====== Given records ======

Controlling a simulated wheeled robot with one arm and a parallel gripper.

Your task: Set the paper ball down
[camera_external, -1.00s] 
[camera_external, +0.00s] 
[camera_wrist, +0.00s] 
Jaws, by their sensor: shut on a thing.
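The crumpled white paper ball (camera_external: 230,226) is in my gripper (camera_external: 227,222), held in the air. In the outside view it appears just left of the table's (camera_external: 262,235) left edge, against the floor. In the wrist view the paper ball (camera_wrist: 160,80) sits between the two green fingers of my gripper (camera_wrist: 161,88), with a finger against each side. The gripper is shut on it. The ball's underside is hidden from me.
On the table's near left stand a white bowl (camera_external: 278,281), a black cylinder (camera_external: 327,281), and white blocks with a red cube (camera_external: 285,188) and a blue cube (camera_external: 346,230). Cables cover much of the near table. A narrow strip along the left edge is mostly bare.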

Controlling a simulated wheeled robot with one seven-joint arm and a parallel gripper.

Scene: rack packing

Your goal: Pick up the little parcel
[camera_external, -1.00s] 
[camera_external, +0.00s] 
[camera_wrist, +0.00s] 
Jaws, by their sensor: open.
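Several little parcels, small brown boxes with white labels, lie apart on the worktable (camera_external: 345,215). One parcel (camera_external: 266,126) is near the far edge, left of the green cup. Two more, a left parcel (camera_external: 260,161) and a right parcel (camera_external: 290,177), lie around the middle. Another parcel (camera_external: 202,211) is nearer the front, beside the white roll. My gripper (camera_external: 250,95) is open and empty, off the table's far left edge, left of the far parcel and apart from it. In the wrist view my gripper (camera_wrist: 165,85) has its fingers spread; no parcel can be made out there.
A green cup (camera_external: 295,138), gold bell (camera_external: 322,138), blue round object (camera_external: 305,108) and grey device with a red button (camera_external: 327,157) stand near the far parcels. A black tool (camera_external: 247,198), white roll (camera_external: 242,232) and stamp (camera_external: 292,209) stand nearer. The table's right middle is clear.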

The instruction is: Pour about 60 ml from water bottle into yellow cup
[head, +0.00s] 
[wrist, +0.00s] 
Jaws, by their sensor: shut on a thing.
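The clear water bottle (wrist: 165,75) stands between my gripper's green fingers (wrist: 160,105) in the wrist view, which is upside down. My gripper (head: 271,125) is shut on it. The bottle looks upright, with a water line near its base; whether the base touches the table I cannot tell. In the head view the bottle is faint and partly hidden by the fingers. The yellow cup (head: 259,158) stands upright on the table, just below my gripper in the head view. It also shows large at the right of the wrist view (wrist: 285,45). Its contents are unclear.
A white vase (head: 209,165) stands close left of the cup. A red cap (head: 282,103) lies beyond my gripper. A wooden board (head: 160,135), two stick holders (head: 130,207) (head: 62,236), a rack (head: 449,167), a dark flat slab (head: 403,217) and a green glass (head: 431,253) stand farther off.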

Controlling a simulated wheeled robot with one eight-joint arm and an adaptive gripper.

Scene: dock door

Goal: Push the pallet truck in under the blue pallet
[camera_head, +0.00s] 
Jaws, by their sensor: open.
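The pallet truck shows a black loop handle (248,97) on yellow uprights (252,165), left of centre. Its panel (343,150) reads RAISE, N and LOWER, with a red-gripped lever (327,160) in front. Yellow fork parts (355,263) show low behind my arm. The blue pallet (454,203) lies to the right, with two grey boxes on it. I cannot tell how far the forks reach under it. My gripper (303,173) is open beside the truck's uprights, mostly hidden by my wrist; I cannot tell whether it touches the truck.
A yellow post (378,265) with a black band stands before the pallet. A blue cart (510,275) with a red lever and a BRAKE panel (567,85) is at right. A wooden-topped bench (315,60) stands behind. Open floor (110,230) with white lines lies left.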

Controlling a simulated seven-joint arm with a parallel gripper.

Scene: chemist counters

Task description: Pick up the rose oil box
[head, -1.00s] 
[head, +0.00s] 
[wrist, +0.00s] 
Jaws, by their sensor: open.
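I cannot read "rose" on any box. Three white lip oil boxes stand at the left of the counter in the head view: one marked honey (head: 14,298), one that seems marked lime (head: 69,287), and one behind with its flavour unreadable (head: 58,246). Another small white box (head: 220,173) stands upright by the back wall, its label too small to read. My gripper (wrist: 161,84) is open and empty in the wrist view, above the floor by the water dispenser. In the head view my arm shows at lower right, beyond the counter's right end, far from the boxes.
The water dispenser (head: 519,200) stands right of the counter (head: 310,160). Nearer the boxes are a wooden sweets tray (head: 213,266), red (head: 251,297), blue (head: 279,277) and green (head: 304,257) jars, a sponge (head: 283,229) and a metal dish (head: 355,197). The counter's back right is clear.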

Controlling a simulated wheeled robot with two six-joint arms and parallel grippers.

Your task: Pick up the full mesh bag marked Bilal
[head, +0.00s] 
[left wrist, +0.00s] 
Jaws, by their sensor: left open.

======

:: Your objective ::
Count each line where the string "joint" occurs, and write only the number.

:: The completed task ::
4